Sunday November 22, 2009
Chin Peng apologises for death of innocents
KUALA LUMPUR: Chin Peng, the man with no regrets, has for the first time offered an apology to the victims and families of the Communist Party of Malaya’s acts of violence during the long years of its insurgency.
The former CPM secretary-general said that although the party did not subscribe to the killing of the innocent, he admitted that “we might have made mistakes in some cases.”
“If we had intentionally killed innocent people, then I apologise. I apologise to the families who had suffered (too),” he told The Star in a rare interview in Bangkok last month.
“I take full responsibility for my comrades’ actions. (But) in war, we cannot differentiate the innocent from the non-innocent,” he added.

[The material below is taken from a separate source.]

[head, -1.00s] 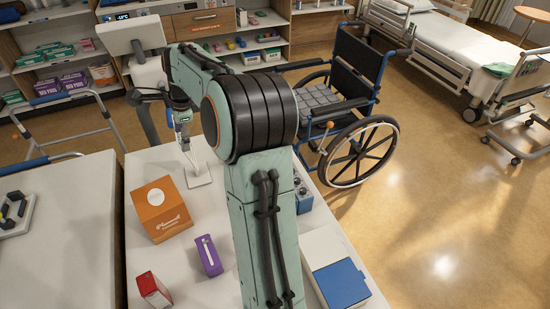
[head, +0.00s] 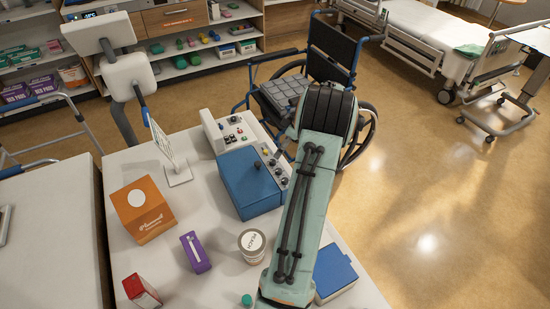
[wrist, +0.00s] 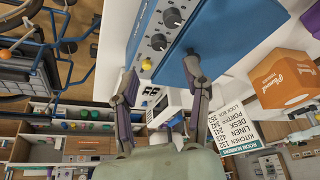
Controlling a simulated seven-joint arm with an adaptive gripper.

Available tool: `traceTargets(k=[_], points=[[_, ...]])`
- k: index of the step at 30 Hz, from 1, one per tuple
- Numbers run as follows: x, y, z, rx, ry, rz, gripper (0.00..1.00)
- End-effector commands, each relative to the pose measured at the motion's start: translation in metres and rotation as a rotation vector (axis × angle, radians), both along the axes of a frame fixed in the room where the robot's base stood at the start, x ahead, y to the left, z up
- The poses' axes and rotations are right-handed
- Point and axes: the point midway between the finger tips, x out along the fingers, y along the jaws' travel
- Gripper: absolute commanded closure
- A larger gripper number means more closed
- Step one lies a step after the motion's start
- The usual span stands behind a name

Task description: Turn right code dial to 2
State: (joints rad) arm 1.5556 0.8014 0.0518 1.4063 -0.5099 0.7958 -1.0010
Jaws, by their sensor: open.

In the past, Chin Peng had been unrepentant over the loss of lives, nor regretted taking up the armed struggle. He also remains a committed communist.
During the interview, he said he did not expect the public to forgive him for the past but hoped they could put their differences behind them.
“That was war. That was then. If you say that we killed people, the communists too were killed by the security forces,” he said in the interview that he gave to mark the 20th anniversary of the signing of the Peace Accord on Dec 2, 1989, in Haadyai, Thailand, between the Malaysian Government and the CPM.
Chin Peng, who lost his court battle last year to be allowed to return to Malaysia, touched on various topics during the interview, including his living arrangements in Bangkok; his relationship with his children and his source of funds.
He also alleged that he was prevented from returning because the Government played him out soon after the Peace Accord.
At 85, the former jungle guerrilla is in frail health but remains obsessed with his fight to be allowed back to his hometown of Sitiawan, Perak, where he wishes to be buried.